Ehl-i Sünnet’in dışında kalan Mu’tezile mezhebi ve Hâricîler’in bir kısmı, “büyük günah işleyenlerin kâfir olacağını veya imanla küfür ortasında kalacağını” söyler ve bunu şöyle izah etmeye çalışırlar: “Büyük günahlardan birini işleyen bir mü'minin imanı gider. Çünkü Cenab-ı Hakk'a inanan ve Cehennem’i tasdik eden birinin büyük günah işlemesi mümkün değildir. Dünyada hapse düşme korkusuyla kendini kanun dışı yollardan koruyan birinin, ebedî bir Cehennem azabını ve Cenab-ı Hakk'ın gadabını düşünmeyerek büyük günahları işlemesi, elbette onun imansızlığına delalet eder.”

İlk bakışta doğru gibi görünen bu hüküm, insanın yaradılış gayesini bilmeyen ya da düşünmeyen / akledemeyen sakat bir düşüncenin mahsulüdür.

Evet büyük günahları işlemek, imansızlıktan gelmez. Fakat o günahlar, tevbe ile hemen imha edilmezse, insanı imansızlığa götürebilir. Bunu da hiç hatırdan çıkartmayalım.^

***

2. "Bu minvalde kişi Ramazan-ı Şerif ayında olduğu halde mazeretsiz oruç tutmasa ve o hal üzere vefat etse o kişi için de hüküm aynı olur mu?"

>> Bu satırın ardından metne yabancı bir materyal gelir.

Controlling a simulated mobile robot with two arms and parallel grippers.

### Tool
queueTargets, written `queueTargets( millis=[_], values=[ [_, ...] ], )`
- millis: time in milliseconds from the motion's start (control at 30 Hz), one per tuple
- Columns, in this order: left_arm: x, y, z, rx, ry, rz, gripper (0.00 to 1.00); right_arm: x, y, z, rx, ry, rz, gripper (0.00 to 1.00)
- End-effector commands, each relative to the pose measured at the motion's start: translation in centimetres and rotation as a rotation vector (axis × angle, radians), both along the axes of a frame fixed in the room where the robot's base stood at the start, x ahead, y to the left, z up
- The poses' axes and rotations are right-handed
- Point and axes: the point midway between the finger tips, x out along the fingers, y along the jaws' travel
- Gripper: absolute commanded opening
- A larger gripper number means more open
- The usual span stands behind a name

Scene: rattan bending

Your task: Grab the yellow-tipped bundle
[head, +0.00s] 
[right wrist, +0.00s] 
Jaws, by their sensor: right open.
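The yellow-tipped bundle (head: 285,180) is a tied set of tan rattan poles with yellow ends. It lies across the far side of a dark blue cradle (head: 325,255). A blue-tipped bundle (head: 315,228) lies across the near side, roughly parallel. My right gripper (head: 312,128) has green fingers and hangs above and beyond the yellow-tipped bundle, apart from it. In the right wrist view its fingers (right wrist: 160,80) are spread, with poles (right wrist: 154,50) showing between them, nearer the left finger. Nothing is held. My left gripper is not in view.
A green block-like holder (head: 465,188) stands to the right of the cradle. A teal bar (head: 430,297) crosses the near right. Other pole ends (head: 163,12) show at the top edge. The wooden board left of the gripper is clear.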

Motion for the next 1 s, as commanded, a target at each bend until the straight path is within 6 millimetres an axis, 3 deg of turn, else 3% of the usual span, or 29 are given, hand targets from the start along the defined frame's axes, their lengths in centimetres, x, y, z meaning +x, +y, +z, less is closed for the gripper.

Bu soru da aslında yukardakinden bağımsız değil. Ehl-i Sünnet inancına göre farziyetini inkâr etmediği halde tenbelliğinden dolayı tutmuyoırsa büyük günah sahibidir, ama kâfir olmaz. Fakat orucun dinimizdeki yeri-konumu apayrıdır. Farz olan oruç senede sadece bir aydır, bu hususta hassas davranmak gerekir.